I struggled for a while to understand what the queue manager provided reconnection support for clients gave me. As this has now been extended in 9.1.2 to have Uniform Clusters, I thought I had better spend some time to understand it, and document what I learned.
Overall the MQ reconnection support simplifies an application by making the reconnection after failure transparent to the application. The down side is that you now have to write some subtle code to handle the side effects of the transparent reconnection.
This blog post grew so large, I had to split it up. The topics are
- The ups and downs of MQ Reconnect – the basics
- The ups and downs of MQ Reconnect – what do I need to do to get it to work?
- The ups and downs of MQ Reconnect – the classic MQ scenarios
- The ups and downs of MQ Reconnect – how can I tell if automatic reconnect has happened?
- The ups and downs of MQ Reconnect – little problems
- The ups and downs of MQ Reconnect – frustrating problems.
Basic business problem
Consider the following application scenario.
There is an application in a web server. You use your web browser to connect to the application server. This runs an application which connects to MQ as a client. There is an interaction with MQ and the application sends a response back to the end user.
The client connected application is connected to a queue manager. The queue manager is shut down, we want the application to connect to another queue manager and continue working as quickly as possible.
Reconnecting to another queue manager
Your main queue manager is QMA using port 1414, your alternate queue manager is QMC using port 1416.
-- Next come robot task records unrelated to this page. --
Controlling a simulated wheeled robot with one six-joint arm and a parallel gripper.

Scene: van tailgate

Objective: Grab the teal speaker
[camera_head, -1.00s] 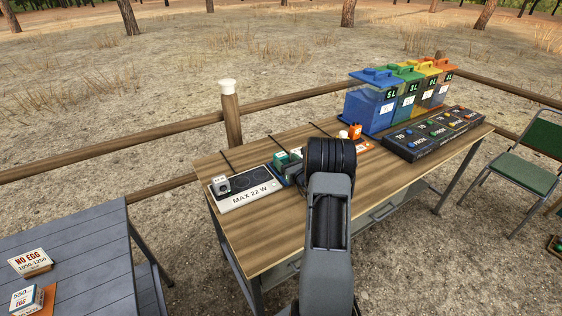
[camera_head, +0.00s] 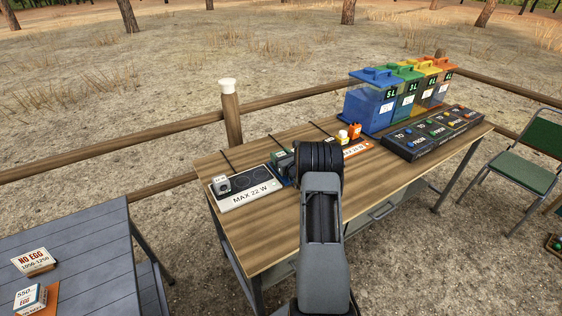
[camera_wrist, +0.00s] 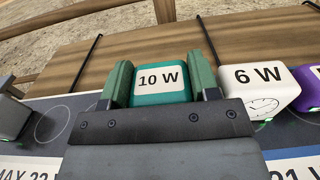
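The teal speaker (camera_wrist: 161,91) is a small teal block with a white label reading "10 W". In the wrist view it stands between the two green fingers of my gripper (camera_wrist: 160,76), one on its left and one on its right. The fingers lie close along its sides; I cannot tell whether they press on it. In the head view the speaker is mostly hidden by my arm's dark end, and only some teal (camera_head: 282,162) shows to its left.
A white "6 W" block (camera_wrist: 257,86) stands close to the right finger, with a purple block (camera_wrist: 309,80) beyond. A grey-white block (camera_head: 221,184) stands on the "MAX 22 W" pad (camera_head: 249,198) to the left. Coloured bins (camera_head: 370,104) and a dark panel (camera_head: 431,134) fill the table's right.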

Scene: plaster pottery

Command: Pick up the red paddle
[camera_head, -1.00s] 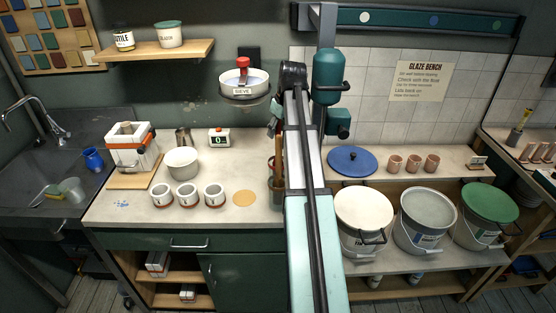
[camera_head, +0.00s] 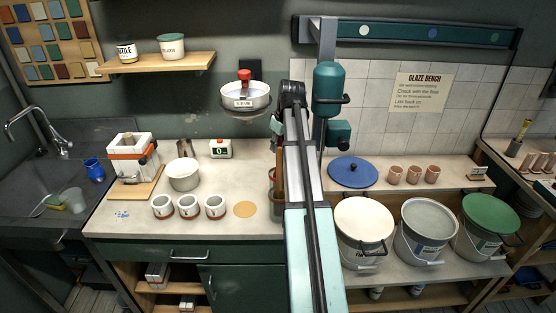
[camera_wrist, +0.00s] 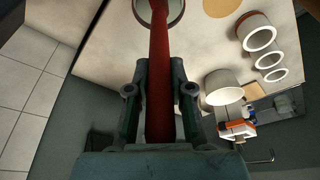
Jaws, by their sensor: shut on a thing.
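In the wrist view, the red paddle (camera_wrist: 159,75) shows as a long red shaft running between my gripper's fingers. My gripper (camera_wrist: 160,88) is shut on it. Its upper part reaches over a round rim (camera_wrist: 142,12) at the top of that view, and its far end is cut off. The paddle cannot be made out clearly there.
A sieve (camera_head: 245,103) with a red top is mounted above the counter (camera_head: 215,165), close left of my arm. White mugs (camera_head: 188,207), a white bowl (camera_head: 183,176) and a tan disc (camera_head: 244,209) stand left. Glaze buckets (camera_head: 428,222) and a blue lid (camera_head: 352,172) are right.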

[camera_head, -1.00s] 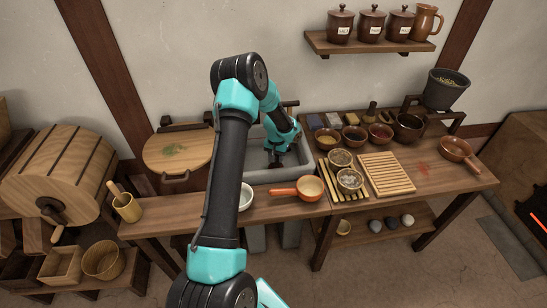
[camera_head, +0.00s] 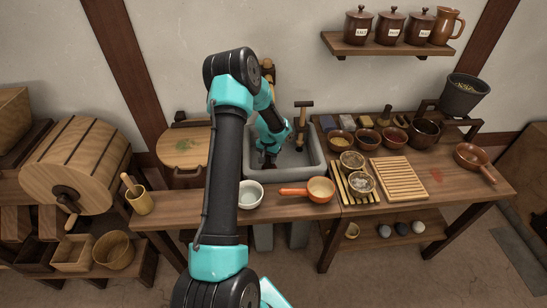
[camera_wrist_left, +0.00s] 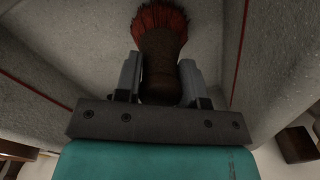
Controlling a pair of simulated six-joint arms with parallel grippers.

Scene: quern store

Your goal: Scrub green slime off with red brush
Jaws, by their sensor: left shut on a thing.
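My left gripper (camera_head: 267,162) reaches down into the grey stone sink (camera_head: 318,170) in the head view. It is shut on the brush, whose dark handle (camera_wrist_left: 160,75) sits between the fingers in the left wrist view. Its red bristles (camera_wrist_left: 160,18) point away from the gripper, towards the pale sink surface. Whether they touch it, I cannot tell. A green patch (camera_head: 185,145) shows on the round wooden board left of the sink. No green shows in the wrist view. My right gripper is not in view.
A wooden tap (camera_head: 303,118) rises at the sink's back edge. A white bowl (camera_head: 250,194) and an orange-handled pan (camera_head: 318,190) stand before the sink. Several bowls and a slatted rack (camera_head: 399,177) crowd the right. A red stain (camera_head: 436,175) marks the bare wood there.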

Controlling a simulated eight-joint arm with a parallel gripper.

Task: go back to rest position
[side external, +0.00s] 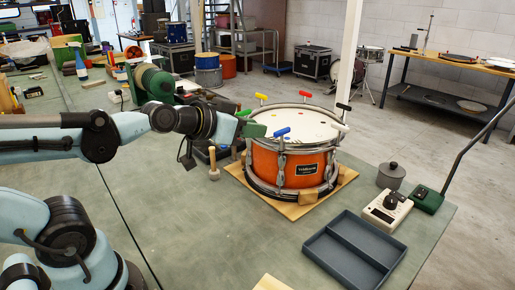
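An orange snare drum (284,165) with metal rims stands on a wooden board (297,210) on the grey-green bench (185,235). Coloured keys or handles stand around its top rim, among them a red one (305,94), a blue one (282,132) and a yellow one (261,97). My arm reaches in from the left. My gripper (250,129) is at the drum's left upper edge, at about rim height in the picture. A dark green piece shows at its tip; I cannot tell whether this is a finger or something held. Contact with the rim is unclear.
A blue-grey two-part tray (355,248) lies at the front right. A lidded grey pot (391,176), a cream device (388,209) and a green-based lamp or stand (427,199) are beside it. A wooden mallet (213,163) stands left of the drum. A green spool (154,82) is behind my arm.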

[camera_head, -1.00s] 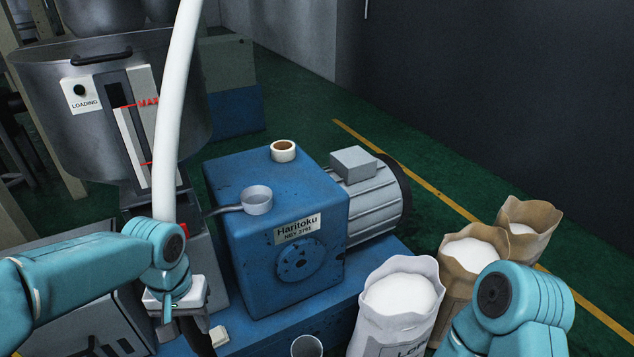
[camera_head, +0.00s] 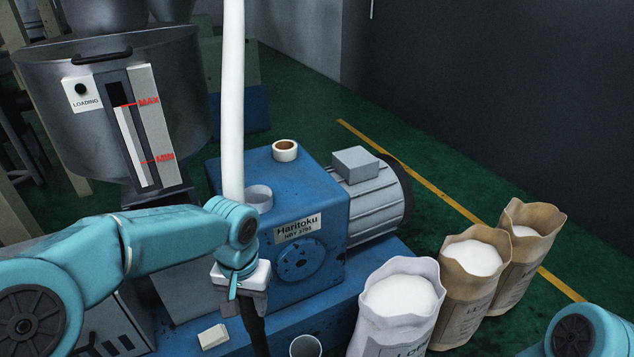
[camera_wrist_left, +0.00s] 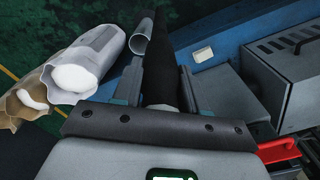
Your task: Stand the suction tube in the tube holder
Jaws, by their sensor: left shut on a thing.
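The suction tube (camera_head: 233,100) is a long white hose with a dark lower section that also shows in the left wrist view (camera_wrist_left: 165,60). My left gripper (camera_head: 252,302) is shut on the dark section, and the tube stands nearly upright. Its lower end is cut off by the head view's bottom edge. An open metal cylinder, apparently the tube holder (camera_head: 305,346), is right of the dark section, apart from it in the head view. In the left wrist view the cylinder (camera_wrist_left: 141,38) is just left of the tube. Only a link of my right arm shows; its gripper is out of view.
A blue machine (camera_head: 285,185) with a motor, a grey cup (camera_head: 259,198) and a tape roll (camera_head: 285,150) stands behind. A white sack (camera_head: 395,315) and two brown sacks (camera_head: 470,285) are at the right. A steel hopper (camera_head: 50,110) is at the left.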

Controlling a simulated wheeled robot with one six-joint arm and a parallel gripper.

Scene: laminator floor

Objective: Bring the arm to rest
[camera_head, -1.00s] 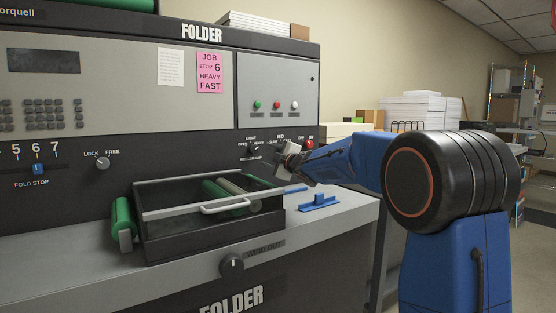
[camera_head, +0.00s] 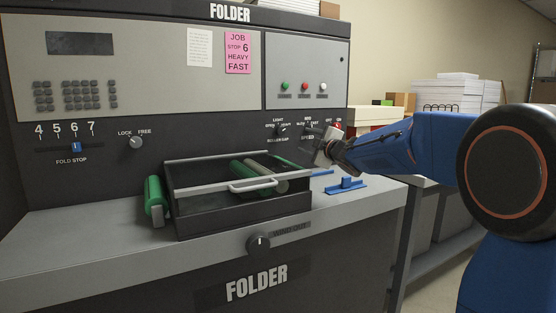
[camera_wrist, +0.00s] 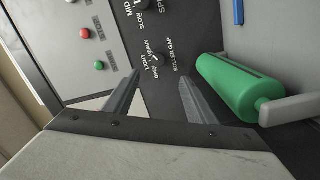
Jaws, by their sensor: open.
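My gripper (camera_head: 322,147) is at the right end of the folder (camera_head: 258,283), in front of the small knobs on its dark panel. In the wrist view my gripper (camera_wrist: 160,95) has its two fingers apart with nothing between them. The roller gap knob (camera_wrist: 157,60) shows past the fingers, apart from them. My blue arm reaches in from the right of the head view. The gripper hides part of the panel around the speed knob in the head view.
A dark tray (camera_head: 240,212) with green rollers stands on the grey ledge, with another green roller (camera_head: 155,198) at its left. A blue bracket (camera_head: 346,186) lies on the ledge below my gripper. Paper stacks (camera_head: 455,92) stand behind at the right.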

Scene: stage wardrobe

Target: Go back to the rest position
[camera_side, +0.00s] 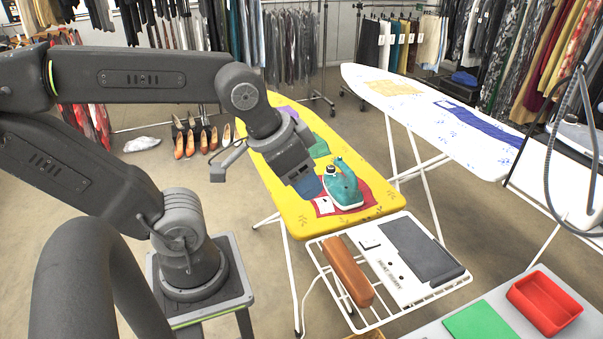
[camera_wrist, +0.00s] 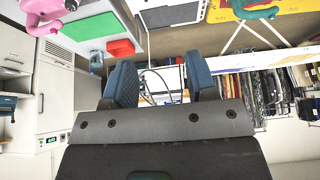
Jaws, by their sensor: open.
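My gripper (camera_side: 307,186) hangs off the end of my arm over the yellow ironing board (camera_side: 372,213) in the side view, just left of a teal iron (camera_side: 345,190). In the wrist view my gripper (camera_wrist: 162,74) shows its two blue fingers spread apart with nothing between them. The teal iron rests on a red cloth (camera_side: 376,192) on the board. In the wrist view the iron (camera_wrist: 252,10) is at the top right, apart from the fingers. The picture there is upside down.
A white wire rack (camera_side: 331,291) with a brown block (camera_side: 347,270) and a grey-and-white panel (camera_side: 405,262) adjoins the board's near end. A red tray (camera_side: 545,302) and green sheet (camera_side: 482,325) lie at the lower right. A white ironing board (camera_side: 420,100) stands behind.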

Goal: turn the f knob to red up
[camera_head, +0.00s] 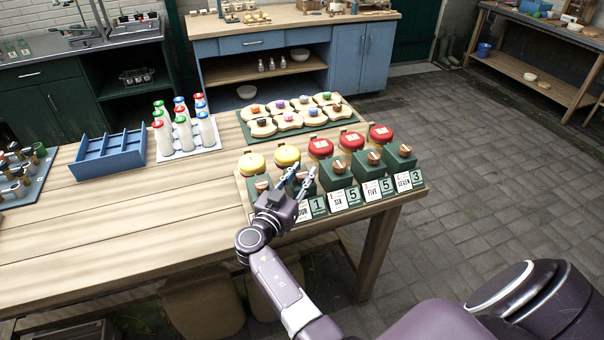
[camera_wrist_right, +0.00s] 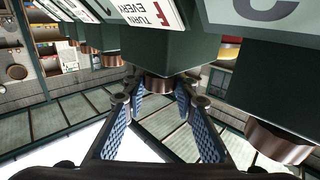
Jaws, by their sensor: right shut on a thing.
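A wooden rack (camera_head: 424,190) at the table's right end carries a row of green boxes with copper-coloured knobs, behind number cards. Jars with yellow lids (camera_head: 287,156) and red lids (camera_head: 320,147) stand behind them. My right gripper (camera_head: 302,178) is at the second box from the left, by a card ending in "OUR" and a "1". In the right wrist view its fingertips (camera_wrist_right: 158,94) are closed around a copper knob (camera_wrist_right: 156,82) on a green box. The gripper hides much of this knob in the head view; which way its marking points is not visible. My left gripper is out of view.
Neighbouring knobs (camera_wrist_right: 278,143) sit close on either side. A green board of bread slices (camera_head: 290,118), a tray of capped bottles (camera_head: 188,148) and a blue crate (camera_head: 108,152) stand on the table. The table's left front is clear.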

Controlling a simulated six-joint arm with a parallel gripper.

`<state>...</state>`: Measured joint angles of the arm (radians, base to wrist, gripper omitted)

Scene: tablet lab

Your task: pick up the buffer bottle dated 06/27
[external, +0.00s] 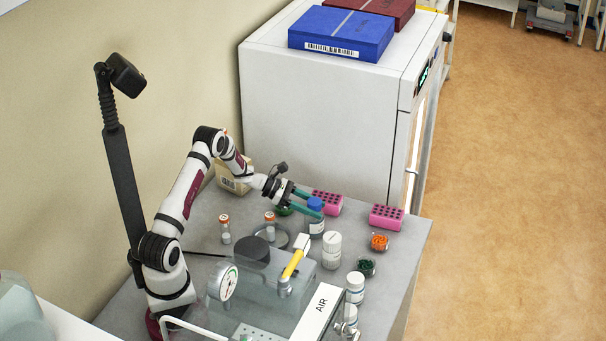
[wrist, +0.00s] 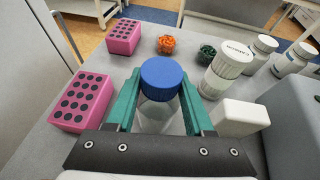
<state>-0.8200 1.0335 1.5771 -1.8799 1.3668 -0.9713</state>
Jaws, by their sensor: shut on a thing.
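A clear bottle with a blue cap (wrist: 161,78) stands between the two green fingers of my gripper (wrist: 160,100) in the wrist view. My gripper is shut on it. In the external view the blue-capped bottle (external: 316,226) is upright at the table's far part, with my gripper (external: 305,200) around its upper part. The bottle looks to be on or very near the table; I cannot tell which. Its label is too small to read in the external view and faces away in the wrist view, so no date can be read.
White bottles (external: 331,250) stand close to the right, several more nearer the front. Pink racks (external: 386,217) and small dishes of orange (external: 379,242) and green pieces (external: 366,266) lie beyond. A large white cabinet (external: 320,120) bounds the back. Small orange-capped vials (external: 225,230) stand left.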

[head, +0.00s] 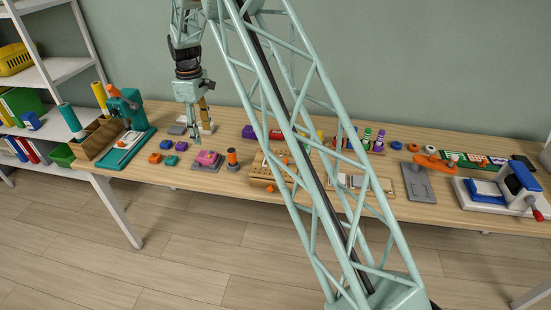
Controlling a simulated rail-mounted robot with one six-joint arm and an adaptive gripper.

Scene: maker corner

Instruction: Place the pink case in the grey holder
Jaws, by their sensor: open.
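The pink case (207,157) is small and sits at the front left of the table. A flat grey piece (204,168), which looks like the grey holder, shows under and around it. The case seems to rest on or in this piece, but at this size I cannot tell how deep or how level it sits. My gripper (195,138) points down behind and slightly left of the case, apart from it. Its jaws are open, with nothing seen between them.
A black-and-orange cylinder (232,158) stands just right of the case. A wooden block with holes (262,172) is farther right. A teal machine (126,110) stands at the left end. My arm hides part of the table's middle.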

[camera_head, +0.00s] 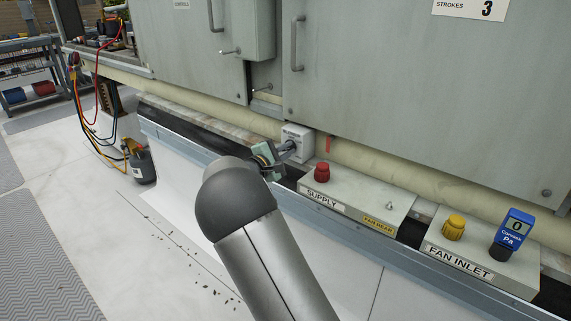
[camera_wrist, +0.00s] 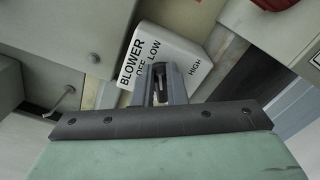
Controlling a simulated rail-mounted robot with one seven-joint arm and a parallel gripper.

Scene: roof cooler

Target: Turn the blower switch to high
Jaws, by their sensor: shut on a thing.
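The blower switch is a small pale box (camera_head: 300,140) on the ledge under the cabinet. In the wrist view the box (camera_wrist: 172,42) shows the words BLOWER, OFF, LOW and HIGH, with OFF to the left, LOW at the middle and HIGH to the right. My gripper (camera_head: 287,147) is at the front of the box. In the wrist view its fingers (camera_wrist: 161,84) are shut on the switch knob, which they mostly hide. I cannot tell which mark the knob points to.
To the right sit the SUPPLY box (camera_head: 350,203) with a red cap (camera_head: 322,172) and the FAN INLET box (camera_head: 474,262) with a yellow cap (camera_head: 454,227) and a blue gauge (camera_head: 514,230). Cabinet doors (camera_head: 400,85) stand close above. Hoses (camera_head: 80,105) hang at left.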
In your mqclient.ini you have definition
ServerConnectionParms=COLIN/TCP/127.0.0.1(1414),127.0.0.1(1416)
which gives two connections, with the same channel name, but with different IP addresses.
Your application connects to QMA.
Shut down QMA, it fails to connect to QMC, because the queue manager name does not match.
You can fix this by using a blank queue manager name. I am not comfortable with this.
You can also fix this by specifying QMNAME(GROUPX) on your client channel definitions.
Your application has to connect using QMNAME *GROUPX instead of QMA.
You need a CCDT which contains all of the needed channel definitions.
If you are not using reconnection support.
If you shut down QMA. The application gets MQRC_CONNECTION_BROKEN. The application can go to the top of the program and reissue MQCONN, MQOPEN etc. This time the application connects to QMC.
The MQ reconnection support can make this transparent to the application, so you do not need to code this recovery logic yourself.
There is a big section on Automatic Client Reconnection here.
How MQ reconnect works
The reconnection is driven when
- the queue manager abnormally ends
- the endmqm -r is used
- some network problems
The example below shows what happens in an application puts two messages to a queue, and the queue manager is shut down during the transaction.
There are two queue managers QMA and QMC, Each as a remote queue called SERVER_QUEUE. Each has a queue called MYREPLY
Normal behavior
- MQCONN *GROUPX
- MQOPEN SERVER_QUEUE
- MQOPEN MYREPLY
- MQPUT to SERVER_QUEUE out of syncpoint specifying MYREPLY as the Reply To Queue
- MQPUT to SERVER_QUEUE out of syncpoint specifying MYREPLY as the Reply To Queue
- MQGET with wait from MYREPLY
- MQGET with wait from MYREPLY
- MQCLOSE SERVER_QUEUE
- MQCLOSE MYREPLY
- MQDISC
If this had queue manager was shut down after the first put, the second MQPUT call gets MQRC_CONNECTION_BROKEN and the logic starts from the top and connects to a different queue manager. The first MQPUT is reissued. The MQGETs work because the replies are sent to this queue manager – but there is also reply on QMA from the original MQPUT which may need to be handled.
Now with the reconnection scenario
- MQCONN *GROUPX
- MQOPEN SERVER_QUEUE
- MQOPEN MYREPLY
- MQPUT to SERVER_QUEUE out of syncpoint specifying MYREPLY as the Reply To Queue
- Queue manager QMA shut down specifying endmqm -r QMA to tell clients to reconnect.
- Connection to QMA ended
- Connection to QMC started.
- All MQ work is now done on QMC.
- The application does not get any error codes saying a reconnect to a different queue manager has happened.
- MQPUT to SERVER_QUEUE out of syncpoint specifying MYREPLY as the Reply To Queue. This is put to the queue on QMC.
- MQGET with wait from MYREPLY. This is done on QMC
- MQGET with wait from MYREPLY This is done on QMC
- This gets no message found.
- MQCLOSE SERVER_QUEUE
- MQCLOSE MYREPLY
- MQDISC
- The application gets a return code 2033 ( no message) from the second MQGET
Because the first MQPUT specified a reply-to-queue of MYREPLY at QMA. The reply from the server will be sent there.
The second put specified a reply to queue of MYREPLY at QMC.
The first MQGET on QMC gets the reply to this message.
We now have a message destined for MYREPLY at QMA and we are missing a message on QMC.
The application did not have to worry about the re- connection logic. It has the same sort of problems as the original application about messages being in the wrong place.